ICA Boston’s new senior curator Dan Byers greeted Carrion-Murayari seconds later in the booth of Los Angeles’s David Kordansky. There they admired a set of bright abstract paintings by Lesley Vance, an artist included in the 2010 Whitney Biennial that Carrion-Murayari organized with
Francesco Bonami.
A work by Anna K.E. at the booth of New York’s Simone Subalcaught Carrion-Murayari’s eye next. In a 2015 video embedded in an installation that includes sculpture, film, photography and drawing, the artist (born in Tbilisi, Georgia, but now residing in the U.S. and Germany) uses her upper body to pull herself across the floor on a rolling chair. “This piece is called Post Hunger Generation II,” Subal explained. “Her work is a meditation on urgency, with references to her own body.”
Carrion-Murayari then proceeded to the booth of Bogotá’s Instituto de Visión. “I went on a research trip to Bogotá a few months ago, and this was one of the most interesting galleries there,” he said. A video work by Naufus Ramírez-Figueroa, A Brief History of Architecture in Guatemala (2010-13), drew him in. “I met this artist in Italy. He makes funny, intense performances,” Carrion-Murayari said. In the Guatemalan-born Ramírez-Figueroa’s six-minute film, performers dress themselves in foam models of buildings from the country’s history. Carrion-Murayari also admired elements from Mexican artist Pia Camil’s Pia for Sale (2010), a performance in which she wore a red banner that she then hung out the window of the tallest structure in Mexico as a protest against the commercialization of art.
Nearby, the vibrant sculptures of another Latin American artist—Tijuana-born Milena Muzquiz—attracted Carrion-Murayari’s attention. “I have a pro-ceramics bias, but now after Camille Henrot’s show at the New Museum, I’m getting into flowers, too,” the curator quipped. Muzquiz’s works at the booth of Travesía Cuatro, a gallery with locations in Madrid and Guadalajara, combine painted vessels with live plants, as well as bouquets the artist gives away. The artist created dresses for herself and the gallery directors to wear, adorned with organic motifs repeated in her art.
Across the aisle, New Museum International Leadership Council member Sunita Choraria spied Carrion-Murayari as he snapped a photograph of a print by Rosemarie Trockel (Study for R.W., 2012) at Sprüth Magers’s booth. The work by Trockel, the subject of a 2012 show at the New Museum, bore the words “Robert Walser Love U Miss U,” an homage to the deceased German-speaking Swiss writer. Choraria, who also went on Carrion-Murayari’s trip to Bogotá, raved about the Colombian capital.

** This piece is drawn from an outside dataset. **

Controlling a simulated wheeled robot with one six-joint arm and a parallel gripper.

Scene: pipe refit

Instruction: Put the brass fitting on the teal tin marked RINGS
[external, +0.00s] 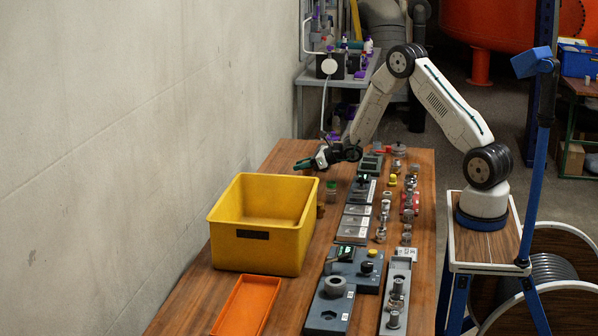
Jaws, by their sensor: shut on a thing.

The curator didn’t go far before he was stopped in his tracks by Marian Goodman’s booth, featuring Giuseppe Penone’s towering works. He singled out a 26-foot-long wall-mounted assemblage by the Arte Povera artist, Respirare l’ombra (2008), comprising laurel leaves in a grid of metallic fencing and bronze casts of a branch and rock. He saw a similar piece last week at Turin’s Castello di Rivoli, in a show titled “TUTTTOVERO” organized by Francesco Bonami. The show spans the city’s four major museums and features works from their collections.
Works on paper featuring images of male and female genitalia by second-wave feminist artists Judith Bernstein and Barbara T. Smith at the booth of Los Angeles’s The Box drew Carrion-Murayari’s
interest.
So too did work by the Houston-born, Los Angeles-based artist Will Boone at New York’s Karma. “He thinks of moving wooden boards as a way of drawing in space,” Karma director Brendan Dugan said of Boone’s spare sculptures. He described the process to make HELL, a minimal blue-and-white painting from 2015, as layering the word’s four letters on top of each other.

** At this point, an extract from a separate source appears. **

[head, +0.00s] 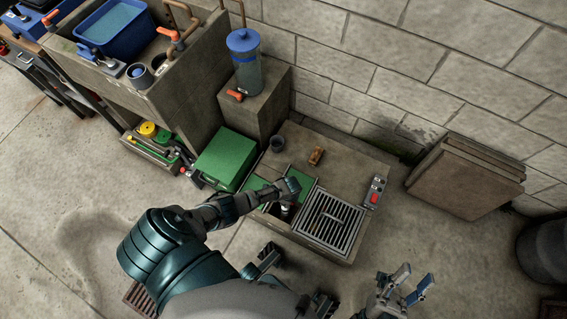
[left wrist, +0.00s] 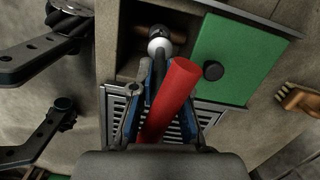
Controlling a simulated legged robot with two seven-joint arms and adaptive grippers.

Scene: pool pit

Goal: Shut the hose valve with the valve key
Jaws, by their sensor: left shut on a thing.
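My left gripper (head: 286,196) is over the open pit box (head: 350,160), and my own wrist hides most of its fingers in the head view. In the left wrist view its blue-padded fingers are shut around a red bar (left wrist: 172,95), which looks like the valve key's handle. A pale round end (left wrist: 159,46) shows in the dark opening just beyond the fingers. It may be the key's end or the valve, and I cannot tell whether they touch. The hose valve is not clearly visible. My right gripper (head: 404,291) is open and empty over the floor.
A green cover (left wrist: 235,60) with a black knob lies beside the opening. A metal grate (head: 330,222) is in the box top. A green box (head: 224,160) stands left.

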The last booth we visited belonged to the Parisian gallery Kamel Mennour. There Carrion-Murayari appreciated new sculptures by Petrit Halilaj, a 29-year-old artist who showed in the Kosovo pavilion at the 2013 Venice Biennale. “He created a mound of dirt and sticks that you walked through,” the curator recalled. At the fair, Halilaj shows new examples from the “Abetare” series, steel sculptures resembling oversize doodles of flowers, birds and stick figures. The two-person presentation at Mennour pairs Halilaj with Morocco-born Latifa Echakhch, who shows delicate canvases festooned with sheets of newspaper stained with dark ink.
Before we said our good-byes, Carrion-Murayari ran into Ron Rosenzweig, a New Museum trustee. Rosenzweig wore a striking multicolored shawl-like garment, similar to ones we had spotted throughout the fair, created by Pia Camil for her commissioned Frieze Project. Camil drew inspiration from the late Brazilian artist Hélio Oiticica’s “Parangolés”—wearable objects Oiticica called “habitable paintings.” With Camil’s work entering the conversation once more, Carrion-Murayari promised to visit the Mexican artist’s booth at the front of the fair before dashing off to his next meeting.